LeetCode - Word Subsets

时间:2022-01-03 15:26:41
We are given two arrays A and B of words.  Each word is a string of lowercase letters.

Now, say that word b is a subset of word a if every letter in b occurs in a, including multiplicity.  For example, "wrr" is a subset of "warrior", but is not a subset of "world".

Now say a word a from A is universal if for every b in B, b is a subset of a. 

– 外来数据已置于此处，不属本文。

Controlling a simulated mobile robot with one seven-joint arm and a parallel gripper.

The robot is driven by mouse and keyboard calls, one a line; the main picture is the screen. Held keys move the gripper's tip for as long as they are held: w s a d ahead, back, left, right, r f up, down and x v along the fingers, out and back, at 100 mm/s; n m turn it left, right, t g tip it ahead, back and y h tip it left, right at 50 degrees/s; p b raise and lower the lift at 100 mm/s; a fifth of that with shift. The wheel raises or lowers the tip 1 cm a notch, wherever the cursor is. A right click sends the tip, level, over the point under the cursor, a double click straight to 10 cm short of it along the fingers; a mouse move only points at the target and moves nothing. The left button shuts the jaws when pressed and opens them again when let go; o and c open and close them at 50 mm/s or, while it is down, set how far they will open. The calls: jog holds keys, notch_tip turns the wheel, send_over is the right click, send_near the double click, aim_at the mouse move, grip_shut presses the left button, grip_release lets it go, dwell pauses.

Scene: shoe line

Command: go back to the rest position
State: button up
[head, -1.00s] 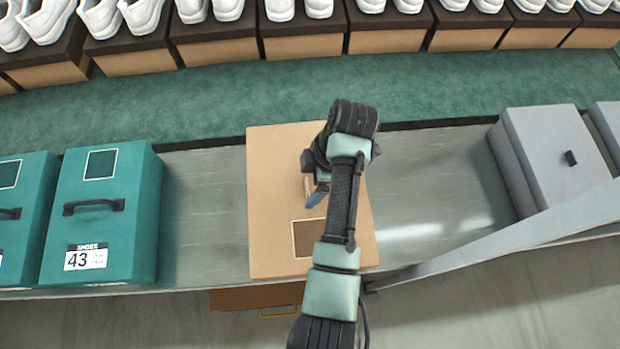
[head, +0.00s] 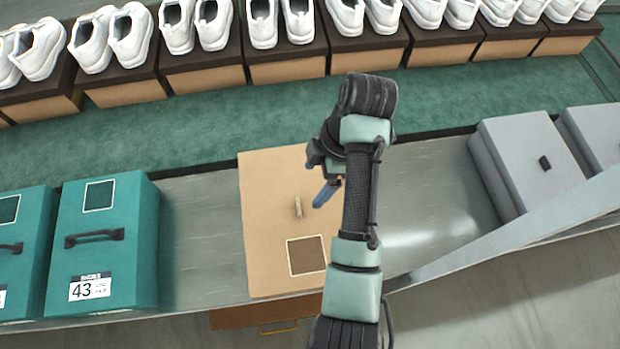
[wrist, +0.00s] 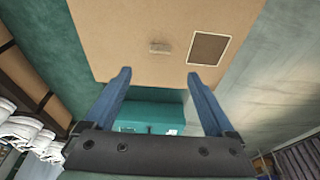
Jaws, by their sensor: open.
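My gripper (head: 322,186) is above the right side of a tan shoe box (head: 265,215) that lies on the grey belt. In the wrist view, the two blue fingers of my gripper (wrist: 157,82) stand wide apart with nothing between them. The tan box (wrist: 125,45) fills the top of that view, apart from the fingers. A small light handle (head: 298,208) and a brown square label show on its top. The handle also shows in the wrist view (wrist: 160,47). My arm hides part of the box's right edge.
Teal boxes, one labelled 43 (head: 100,245), stand at the left on the belt (head: 200,225). Grey boxes (head: 535,160) lie at the right, with a slanting grey rail (head: 510,240) in front. White shoes on brown boxes (head: 290,65) line the back. Bare belt lies either side of the tan box.

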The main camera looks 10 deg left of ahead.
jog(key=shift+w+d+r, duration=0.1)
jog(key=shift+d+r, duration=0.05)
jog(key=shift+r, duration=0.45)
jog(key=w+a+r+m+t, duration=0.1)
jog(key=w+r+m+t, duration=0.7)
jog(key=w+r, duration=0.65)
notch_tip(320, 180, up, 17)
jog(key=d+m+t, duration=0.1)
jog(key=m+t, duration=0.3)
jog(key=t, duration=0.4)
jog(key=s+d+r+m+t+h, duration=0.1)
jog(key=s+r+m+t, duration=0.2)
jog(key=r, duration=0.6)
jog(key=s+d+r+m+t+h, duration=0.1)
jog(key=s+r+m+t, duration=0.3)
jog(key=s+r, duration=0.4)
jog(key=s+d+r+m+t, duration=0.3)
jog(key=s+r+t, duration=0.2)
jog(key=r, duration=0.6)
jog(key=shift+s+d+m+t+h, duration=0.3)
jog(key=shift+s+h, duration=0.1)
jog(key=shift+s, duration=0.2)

Return a list of all universal words in A.  You can return the words in any order.

Example 1:

Input: A = ["amazon","apple","facebook","google","leetcode"], B = ["e","o"]
Output: ["facebook","google","leetcode"]
Example 2: Input: A = ["amazon","apple","facebook","google","leetcode"], B = ["l","e"]
Output: ["apple","google","leetcode"]
Example 3: Input: A = ["amazon","apple","facebook","google","leetcode"], B = ["e","oo"]
Output: ["facebook","google"]
Example 4: Input: A = ["amazon","apple","facebook","google","leetcode"], B = ["lo","eo"]
Output: ["google","leetcode"]
Example 5: Input: A = ["amazon","apple","facebook","google","leetcode"], B = ["ec","oc","ceo"]
Output: ["facebook","leetcode"] Note: 1 <= A.length, B.length <= 10000
1 <= A[i].length, B[i].length <= 10
A[i] and B[i] consist only of lowercase letters.
All words in A[i] are unique: there isn't i != j with A[i] == A[j].

这道题的核心就是理解对于B的处理:

先来理解题目,题目强调的是单个字母,不存在字母顺序问题,所以只要统计出B中每个小写字母,在所有的单词中出现次数最高的那个数(例如,B = ["loo","eo"],那么o 最大的出现次数为2, 因为在"loo"出现了两次,在"eo"出现了一次,所以以最大的为准),然后再统计A中的每个单词中的每个字母出现的次数,与其对比即可。
具体思路:
(1)先统计出数组B中每个小写字母的最大出现次数,因为是题目只包含26个小写字母,所以,可以直接转换成数组来保存。(这这个过程中,可以用字典或者hash来保存,这样可能会更快一些)
(2)然后,依次统计A中的没单词中每个字母的出现个数,与(1)统计的结果做对比,选择出通用单词即可。
原文:https://blog.csdn.net/xx_123_1_rj/article/details/82992861

class Solution {
public List<String> wordSubsets(String[] A, String[] B) {
List<String> resList = new ArrayList<>();
int[] temp = null;
if(A == null || B == null || A.length == 0 || B.length == 0){
return resList;
}
int[] max = new int[26];
for(String b : B){
temp = new int[26];
for(char c : b.toCharArray()){
temp[c-'a']++;
}
for(int i = 0; i< 26; i++){
if(temp[i] > max[i]){
max[i] = temp[i];
}
}
}
for(String a : A){
temp = new int[26];
for(char c : a.toCharArray()){
temp[c-'a']++;
}
for(int i = 0; i< 26; i++){
if(temp[i] < max[i]){
break;
}
if(i == 25){
resList.add(a);
}
}
}
return resList;
} }